Le juge Schabas a conclu par une mise en garde à l’intention des assureurs : « [traduction libre] [S]i un assureur est prêt à offrir une police assortie d’une couverture très étendue, comme il l’a fait en l’espèce, et qu’il l’a vraisemblablement tarifée en conséquence, il doit en assumer les conséquences. »
Points à retenir
Les tribunaux ont reconnu à plusieurs reprises les avantages des polices d’assurance des chantiers dans le secteur de la construction, à savoir qu’elles simplifient la couverture d’assurance, procurent une stabilité et réduisent le nombre de litiges (en particulier pour les projets de construction complexes auxquels participent de nombreuses parties). En conséquence, bien que les règles ordinaires d’interprétation des contrats s’appliquent toujours aux polices d’assurance des chantiers, en tant que contrats types ayant un objectif important, les tribunaux semblent se faire protecteurs du maintien de l’interprétation la plus large qui soit eu égard à la détermination de l’étendue de la couverture.
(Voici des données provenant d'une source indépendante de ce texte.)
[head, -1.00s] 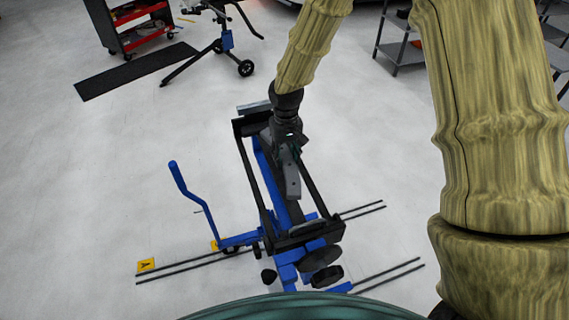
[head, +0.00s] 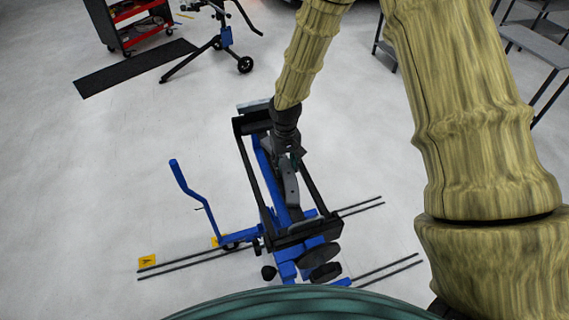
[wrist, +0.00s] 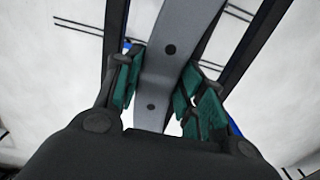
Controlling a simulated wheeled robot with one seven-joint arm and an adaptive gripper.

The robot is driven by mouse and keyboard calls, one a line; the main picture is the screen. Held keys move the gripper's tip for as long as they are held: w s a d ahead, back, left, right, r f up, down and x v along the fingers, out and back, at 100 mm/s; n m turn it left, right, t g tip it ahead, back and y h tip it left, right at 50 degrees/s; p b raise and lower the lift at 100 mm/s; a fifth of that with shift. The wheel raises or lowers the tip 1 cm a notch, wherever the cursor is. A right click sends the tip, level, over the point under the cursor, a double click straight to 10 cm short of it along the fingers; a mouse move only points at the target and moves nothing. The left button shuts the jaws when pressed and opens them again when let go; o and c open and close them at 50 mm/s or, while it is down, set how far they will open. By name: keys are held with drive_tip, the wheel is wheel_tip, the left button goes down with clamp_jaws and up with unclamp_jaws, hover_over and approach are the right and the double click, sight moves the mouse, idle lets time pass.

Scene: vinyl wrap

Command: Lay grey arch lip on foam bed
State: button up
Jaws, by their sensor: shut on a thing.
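The grey arch lip (head: 290,187) is a narrow grey strip with dark holes. In the wrist view the lip (wrist: 178,30) runs away from me between green finger pads. My gripper (wrist: 160,88) is shut on it; in the head view my gripper (head: 287,160) is over the far half of a blue and black stand. The stand's black padded frame (head: 250,178) seems to be the foam bed. The lip lies lengthwise between its two long black rails as seen from above. I cannot tell whether it touches the stand. My gripper hides the lip's far end.
A blue crank handle (head: 190,190) rises left of the stand. A red tool cart (head: 130,22), a black mat (head: 135,68) and grey shelving (head: 540,50) stand farther off. Open floor surrounds the stand.

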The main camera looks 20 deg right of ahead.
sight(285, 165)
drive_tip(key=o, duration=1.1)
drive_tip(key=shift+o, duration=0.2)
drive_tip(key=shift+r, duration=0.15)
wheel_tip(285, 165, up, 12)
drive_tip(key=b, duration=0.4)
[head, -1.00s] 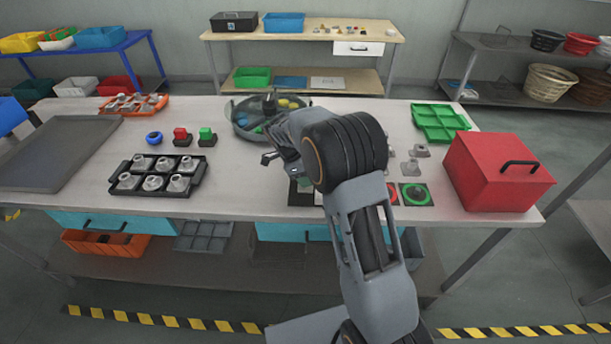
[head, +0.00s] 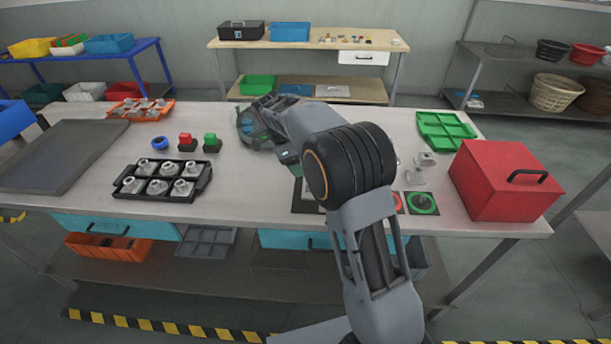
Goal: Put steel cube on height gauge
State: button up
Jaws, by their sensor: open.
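My gripper (head: 262,108) is at the far side of the workbench, over a dark round tank (head: 246,128). Only the tank's left part shows, with something blue inside. My wrist and forearm cover the rest of it and much of the bench's middle. The jaws are open, but the fingertips are small and partly hidden. I cannot pick out the steel cube; it may be behind my arm or inside the tank. I cannot identify a height gauge for certain. Small grey metal parts (head: 425,160) stand on the bench to the right of my arm.
A red toolbox (head: 490,185), a green tray (head: 445,130) and a green ring pad (head: 422,203) are at right. An orange tray (head: 165,112) is at the far left.

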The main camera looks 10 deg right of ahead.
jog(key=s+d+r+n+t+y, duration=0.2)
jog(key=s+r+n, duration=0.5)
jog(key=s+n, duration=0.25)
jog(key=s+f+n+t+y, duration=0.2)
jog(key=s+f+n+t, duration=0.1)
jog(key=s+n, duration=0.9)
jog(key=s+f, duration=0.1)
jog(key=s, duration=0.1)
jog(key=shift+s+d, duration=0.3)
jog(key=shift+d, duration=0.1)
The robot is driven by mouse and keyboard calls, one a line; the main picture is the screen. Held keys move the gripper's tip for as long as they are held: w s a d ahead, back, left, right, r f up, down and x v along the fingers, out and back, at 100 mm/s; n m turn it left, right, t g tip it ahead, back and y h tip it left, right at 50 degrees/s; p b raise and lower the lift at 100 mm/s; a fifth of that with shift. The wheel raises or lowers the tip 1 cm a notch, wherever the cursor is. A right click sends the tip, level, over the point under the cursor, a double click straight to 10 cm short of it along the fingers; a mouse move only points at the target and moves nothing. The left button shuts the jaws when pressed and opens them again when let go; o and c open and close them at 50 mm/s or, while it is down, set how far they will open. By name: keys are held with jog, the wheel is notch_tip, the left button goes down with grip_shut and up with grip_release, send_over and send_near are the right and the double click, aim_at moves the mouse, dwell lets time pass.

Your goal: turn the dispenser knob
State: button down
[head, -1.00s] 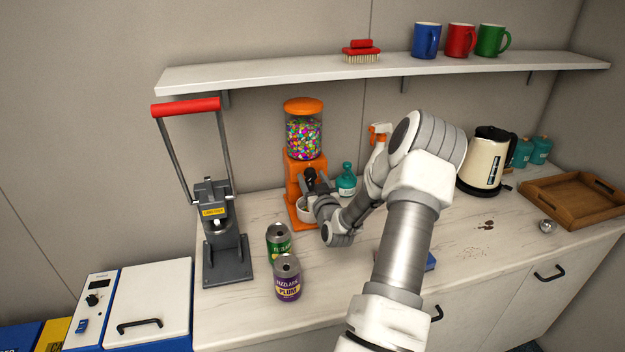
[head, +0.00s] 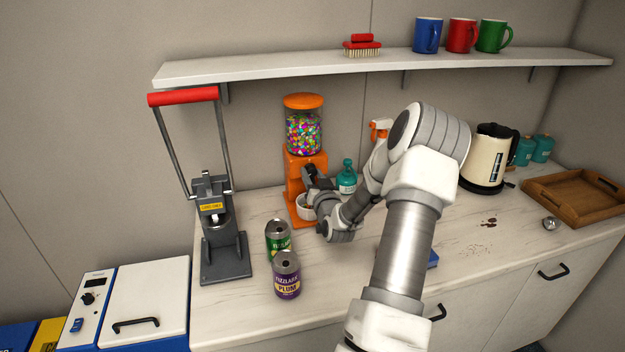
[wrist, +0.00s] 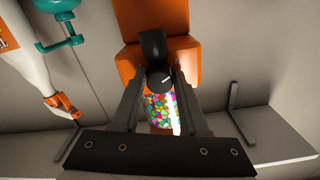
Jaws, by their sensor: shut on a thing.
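The orange dispenser (head: 305,158) stands on the counter against the wall, its clear globe full of colourful candy. Its dark round knob (wrist: 159,79) has a pale pointer line and shows in the wrist view, where the dispenser (wrist: 192,62) appears upside down. My gripper (wrist: 158,84) is shut on the knob, with one grey finger on each side. In the head view my gripper (head: 312,181) is at the dispenser's front and partly hides the knob. A dark spout (wrist: 152,44) is beside the knob in the wrist view. A white bowl (head: 303,208) sits at the dispenser's base.
A green can (head: 278,240) and a purple can (head: 286,277) stand in front. A grey press (head: 224,258) with a red handle is left. A teal bottle (head: 347,180) and a spray bottle (head: 380,130) stand right of the dispenser. A shelf (head: 270,73) runs above.

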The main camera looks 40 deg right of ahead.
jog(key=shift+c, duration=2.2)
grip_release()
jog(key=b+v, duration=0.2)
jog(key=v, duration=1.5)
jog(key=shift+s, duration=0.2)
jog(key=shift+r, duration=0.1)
Les assureurs, les maîtres d’ouvrage, les entrepreneurs, les sous-traitants et les fournisseurs doivent être très attentifs à ces considérations, à la fois lorsqu’ils engagent ou défendent un litige (en particulier en cas d’action en subrogation) et lors des négociations commerciales avant, pendant et après les travaux de construction.
[1] Fluid Hose & Coupling Inc. c. Allianz Global Risks US Insurance Company et al., 2025 ONSC 2517.
[2] Ledcor Construction Ltd. c. Société d’assurance d’indemnisation Northbridge, 2016 CSC 37.
[3] Progressive Homes Ltd. c. Cie canadienne d’assurances générales Lombard, 2010 CSC 33.